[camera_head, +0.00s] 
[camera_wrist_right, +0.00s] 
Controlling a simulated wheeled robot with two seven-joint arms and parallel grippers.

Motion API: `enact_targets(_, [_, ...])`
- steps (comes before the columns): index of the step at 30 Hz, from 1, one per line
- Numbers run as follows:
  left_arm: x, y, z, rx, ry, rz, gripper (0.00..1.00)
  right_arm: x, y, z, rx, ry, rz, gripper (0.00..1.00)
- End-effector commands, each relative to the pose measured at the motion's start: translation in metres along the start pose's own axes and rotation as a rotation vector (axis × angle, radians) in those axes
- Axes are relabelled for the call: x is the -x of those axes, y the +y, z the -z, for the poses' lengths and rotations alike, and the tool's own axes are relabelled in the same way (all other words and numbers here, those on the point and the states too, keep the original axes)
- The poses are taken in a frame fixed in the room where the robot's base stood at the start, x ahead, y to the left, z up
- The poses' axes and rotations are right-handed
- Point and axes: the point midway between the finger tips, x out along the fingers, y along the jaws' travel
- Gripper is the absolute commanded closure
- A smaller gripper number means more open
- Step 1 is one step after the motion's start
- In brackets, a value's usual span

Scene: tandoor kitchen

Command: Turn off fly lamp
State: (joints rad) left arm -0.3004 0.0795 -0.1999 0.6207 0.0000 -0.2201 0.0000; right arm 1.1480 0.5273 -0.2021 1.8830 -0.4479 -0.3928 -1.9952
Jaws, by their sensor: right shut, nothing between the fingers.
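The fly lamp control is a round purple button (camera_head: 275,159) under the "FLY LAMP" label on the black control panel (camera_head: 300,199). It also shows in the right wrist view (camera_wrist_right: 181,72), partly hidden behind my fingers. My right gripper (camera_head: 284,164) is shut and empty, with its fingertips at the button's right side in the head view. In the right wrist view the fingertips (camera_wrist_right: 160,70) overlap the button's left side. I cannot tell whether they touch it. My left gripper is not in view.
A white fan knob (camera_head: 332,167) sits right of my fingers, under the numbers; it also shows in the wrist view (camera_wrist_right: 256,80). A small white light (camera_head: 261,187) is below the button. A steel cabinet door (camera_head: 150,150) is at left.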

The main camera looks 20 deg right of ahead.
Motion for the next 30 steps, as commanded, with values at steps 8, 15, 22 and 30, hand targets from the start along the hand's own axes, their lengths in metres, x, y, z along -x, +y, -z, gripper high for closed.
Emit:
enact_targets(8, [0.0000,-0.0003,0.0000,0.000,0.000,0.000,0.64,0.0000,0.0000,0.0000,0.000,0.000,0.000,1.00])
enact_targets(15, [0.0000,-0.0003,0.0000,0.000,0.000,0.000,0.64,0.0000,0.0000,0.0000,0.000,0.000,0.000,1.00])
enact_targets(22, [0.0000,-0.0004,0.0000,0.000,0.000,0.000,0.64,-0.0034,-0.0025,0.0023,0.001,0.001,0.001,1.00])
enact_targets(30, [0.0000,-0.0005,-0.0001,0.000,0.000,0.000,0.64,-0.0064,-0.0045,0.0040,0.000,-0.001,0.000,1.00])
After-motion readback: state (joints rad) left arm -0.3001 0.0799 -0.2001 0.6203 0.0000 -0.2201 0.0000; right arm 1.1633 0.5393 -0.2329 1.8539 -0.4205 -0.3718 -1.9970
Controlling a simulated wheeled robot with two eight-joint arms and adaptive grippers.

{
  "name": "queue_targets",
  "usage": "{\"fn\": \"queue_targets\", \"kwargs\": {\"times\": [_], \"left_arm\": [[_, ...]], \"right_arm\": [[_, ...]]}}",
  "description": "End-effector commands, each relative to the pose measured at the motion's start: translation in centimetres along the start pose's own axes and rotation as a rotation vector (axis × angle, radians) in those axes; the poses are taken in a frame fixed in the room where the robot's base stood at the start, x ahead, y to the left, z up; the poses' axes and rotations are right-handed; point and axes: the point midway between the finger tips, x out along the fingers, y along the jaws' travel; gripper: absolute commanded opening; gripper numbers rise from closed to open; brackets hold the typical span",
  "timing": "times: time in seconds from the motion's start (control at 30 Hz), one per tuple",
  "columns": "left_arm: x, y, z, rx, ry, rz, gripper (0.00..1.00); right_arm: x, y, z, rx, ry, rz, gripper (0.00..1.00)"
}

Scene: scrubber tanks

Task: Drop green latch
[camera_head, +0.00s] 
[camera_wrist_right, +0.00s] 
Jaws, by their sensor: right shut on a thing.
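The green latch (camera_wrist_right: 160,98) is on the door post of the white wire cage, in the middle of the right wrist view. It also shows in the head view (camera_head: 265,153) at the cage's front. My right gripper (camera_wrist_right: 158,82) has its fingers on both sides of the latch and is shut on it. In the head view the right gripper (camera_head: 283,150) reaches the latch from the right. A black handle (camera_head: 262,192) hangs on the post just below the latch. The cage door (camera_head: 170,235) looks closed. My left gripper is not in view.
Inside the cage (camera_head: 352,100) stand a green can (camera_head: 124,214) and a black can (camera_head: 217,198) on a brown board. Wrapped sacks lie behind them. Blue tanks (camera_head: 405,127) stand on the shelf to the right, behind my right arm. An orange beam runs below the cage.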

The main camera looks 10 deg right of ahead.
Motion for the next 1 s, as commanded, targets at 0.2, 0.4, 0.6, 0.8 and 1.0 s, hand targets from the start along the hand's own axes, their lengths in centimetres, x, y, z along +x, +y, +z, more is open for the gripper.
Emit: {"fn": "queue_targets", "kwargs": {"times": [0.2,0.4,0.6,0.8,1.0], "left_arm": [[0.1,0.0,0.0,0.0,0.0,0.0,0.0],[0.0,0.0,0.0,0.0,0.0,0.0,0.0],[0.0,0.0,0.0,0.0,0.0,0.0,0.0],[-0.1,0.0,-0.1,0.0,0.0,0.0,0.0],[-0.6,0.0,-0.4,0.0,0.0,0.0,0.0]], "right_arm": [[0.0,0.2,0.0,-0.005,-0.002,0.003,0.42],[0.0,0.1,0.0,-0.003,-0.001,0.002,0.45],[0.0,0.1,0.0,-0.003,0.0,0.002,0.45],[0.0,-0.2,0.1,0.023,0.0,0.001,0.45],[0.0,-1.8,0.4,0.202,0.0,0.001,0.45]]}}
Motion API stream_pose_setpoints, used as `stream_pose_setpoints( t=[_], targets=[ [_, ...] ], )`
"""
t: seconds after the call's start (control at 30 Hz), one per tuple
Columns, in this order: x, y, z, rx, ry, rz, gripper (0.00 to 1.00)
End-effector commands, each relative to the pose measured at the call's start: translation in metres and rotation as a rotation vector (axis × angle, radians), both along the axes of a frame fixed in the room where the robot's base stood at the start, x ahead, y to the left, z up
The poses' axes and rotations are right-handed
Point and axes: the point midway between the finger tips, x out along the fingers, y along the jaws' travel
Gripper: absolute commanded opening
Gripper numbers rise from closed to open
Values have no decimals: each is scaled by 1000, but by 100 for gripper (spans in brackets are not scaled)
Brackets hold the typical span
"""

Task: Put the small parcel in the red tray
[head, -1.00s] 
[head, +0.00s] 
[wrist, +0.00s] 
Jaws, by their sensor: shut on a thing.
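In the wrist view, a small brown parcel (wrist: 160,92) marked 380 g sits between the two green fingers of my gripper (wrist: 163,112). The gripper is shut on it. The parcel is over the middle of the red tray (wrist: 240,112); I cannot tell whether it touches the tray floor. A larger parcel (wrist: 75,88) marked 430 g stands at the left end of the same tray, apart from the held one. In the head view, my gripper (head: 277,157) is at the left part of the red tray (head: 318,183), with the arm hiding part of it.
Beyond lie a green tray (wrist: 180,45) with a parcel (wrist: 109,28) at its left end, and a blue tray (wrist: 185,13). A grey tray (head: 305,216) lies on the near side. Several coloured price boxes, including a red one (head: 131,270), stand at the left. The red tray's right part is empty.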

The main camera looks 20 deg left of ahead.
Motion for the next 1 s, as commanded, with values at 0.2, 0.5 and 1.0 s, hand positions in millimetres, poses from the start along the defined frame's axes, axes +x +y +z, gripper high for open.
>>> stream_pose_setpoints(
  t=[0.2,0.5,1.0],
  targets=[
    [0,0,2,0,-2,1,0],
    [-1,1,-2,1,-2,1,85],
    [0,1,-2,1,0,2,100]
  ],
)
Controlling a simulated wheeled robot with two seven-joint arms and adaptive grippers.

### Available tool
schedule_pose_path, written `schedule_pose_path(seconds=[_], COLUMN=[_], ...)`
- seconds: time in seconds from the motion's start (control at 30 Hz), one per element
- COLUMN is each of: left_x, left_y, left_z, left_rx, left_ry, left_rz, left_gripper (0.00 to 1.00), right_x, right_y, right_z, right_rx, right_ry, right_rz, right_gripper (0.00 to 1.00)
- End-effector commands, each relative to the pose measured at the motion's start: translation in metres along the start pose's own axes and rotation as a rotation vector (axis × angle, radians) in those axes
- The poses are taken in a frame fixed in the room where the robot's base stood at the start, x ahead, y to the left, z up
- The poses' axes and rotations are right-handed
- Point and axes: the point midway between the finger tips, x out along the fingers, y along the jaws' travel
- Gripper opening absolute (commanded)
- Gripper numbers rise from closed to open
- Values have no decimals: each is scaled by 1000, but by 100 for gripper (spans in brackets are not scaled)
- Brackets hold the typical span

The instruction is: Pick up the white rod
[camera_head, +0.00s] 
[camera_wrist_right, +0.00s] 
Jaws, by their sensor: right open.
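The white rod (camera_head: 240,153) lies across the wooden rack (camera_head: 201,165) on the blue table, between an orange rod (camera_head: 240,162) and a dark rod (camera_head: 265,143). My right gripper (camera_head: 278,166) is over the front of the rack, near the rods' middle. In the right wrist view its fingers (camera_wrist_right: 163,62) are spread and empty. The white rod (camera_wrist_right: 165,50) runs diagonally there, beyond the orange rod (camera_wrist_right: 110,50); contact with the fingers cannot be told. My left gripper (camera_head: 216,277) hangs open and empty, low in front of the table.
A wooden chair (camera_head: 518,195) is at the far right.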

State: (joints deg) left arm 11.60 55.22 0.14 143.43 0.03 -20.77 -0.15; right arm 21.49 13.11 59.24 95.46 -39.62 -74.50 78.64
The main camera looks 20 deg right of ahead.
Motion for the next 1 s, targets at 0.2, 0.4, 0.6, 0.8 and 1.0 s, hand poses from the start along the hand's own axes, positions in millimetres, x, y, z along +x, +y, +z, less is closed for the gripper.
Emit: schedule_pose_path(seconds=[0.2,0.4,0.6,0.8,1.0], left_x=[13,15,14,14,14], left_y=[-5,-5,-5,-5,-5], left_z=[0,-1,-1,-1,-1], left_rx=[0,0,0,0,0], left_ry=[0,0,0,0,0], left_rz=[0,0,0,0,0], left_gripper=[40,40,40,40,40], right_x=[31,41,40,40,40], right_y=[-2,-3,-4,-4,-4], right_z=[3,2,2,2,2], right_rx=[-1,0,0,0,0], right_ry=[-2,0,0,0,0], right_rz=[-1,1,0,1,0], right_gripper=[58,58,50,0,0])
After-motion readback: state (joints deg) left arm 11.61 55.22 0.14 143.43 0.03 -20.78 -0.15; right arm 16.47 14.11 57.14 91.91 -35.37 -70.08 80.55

# # #

**Aim of the exercise**
Collect the lines that hold "spans".

**Expected answer**
Values have no decimals: each is scaled by 1000, but by 100 for gripper (spans in brackets are not scaled)
- Values have no decimals: each is scaled by 1000, but by 100 for gripper (spans in brackets are not scaled)

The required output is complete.